What is expected:
Report how many lines contain the word "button", with no other text.
# Source material start
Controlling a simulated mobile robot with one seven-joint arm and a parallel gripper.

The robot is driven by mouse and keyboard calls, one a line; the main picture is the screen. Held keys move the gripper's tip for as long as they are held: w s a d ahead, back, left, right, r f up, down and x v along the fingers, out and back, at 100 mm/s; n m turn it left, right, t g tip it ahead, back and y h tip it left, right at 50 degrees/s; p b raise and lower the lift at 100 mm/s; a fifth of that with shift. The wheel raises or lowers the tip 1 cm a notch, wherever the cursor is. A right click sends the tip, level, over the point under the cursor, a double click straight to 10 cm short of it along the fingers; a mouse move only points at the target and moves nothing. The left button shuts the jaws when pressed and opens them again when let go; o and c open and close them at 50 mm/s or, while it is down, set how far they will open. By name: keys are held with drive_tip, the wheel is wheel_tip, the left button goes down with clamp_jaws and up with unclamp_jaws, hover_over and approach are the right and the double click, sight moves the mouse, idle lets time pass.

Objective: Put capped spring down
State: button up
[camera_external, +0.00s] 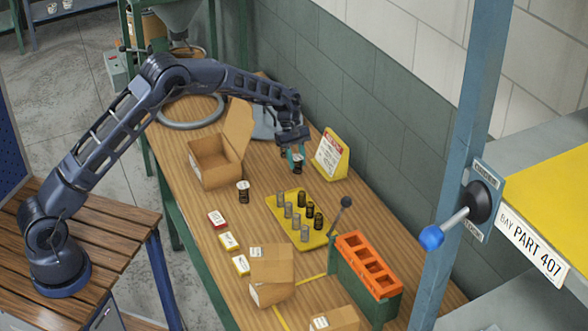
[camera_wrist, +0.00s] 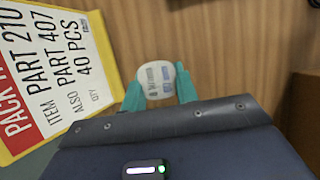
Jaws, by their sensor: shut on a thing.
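My gripper (camera_external: 295,150) hangs over the wooden table, left of the yellow sign. It is shut on a dark capped spring (camera_external: 298,166), which sits upright below the fingers. In the wrist view, the spring's white cap (camera_wrist: 158,76) with small print shows between the teal fingers (camera_wrist: 158,97); the coil is hidden under it. I cannot tell whether the spring touches the table. A second dark spring with a light top (camera_external: 243,190) stands on the table in front of the open cardboard box.
An open cardboard box (camera_external: 212,170) stands left of my gripper. A yellow tray (camera_external: 278,205) with several springs lies in front. The yellow sign (camera_external: 332,155) stands close on the right; it fills the left of the wrist view (camera_wrist: 75,70). An orange-topped rack (camera_external: 368,265) stands nearer the camera.

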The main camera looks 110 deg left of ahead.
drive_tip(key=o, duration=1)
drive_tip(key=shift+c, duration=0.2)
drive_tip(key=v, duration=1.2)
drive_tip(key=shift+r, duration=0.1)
# Source material end
Exercise answer:
2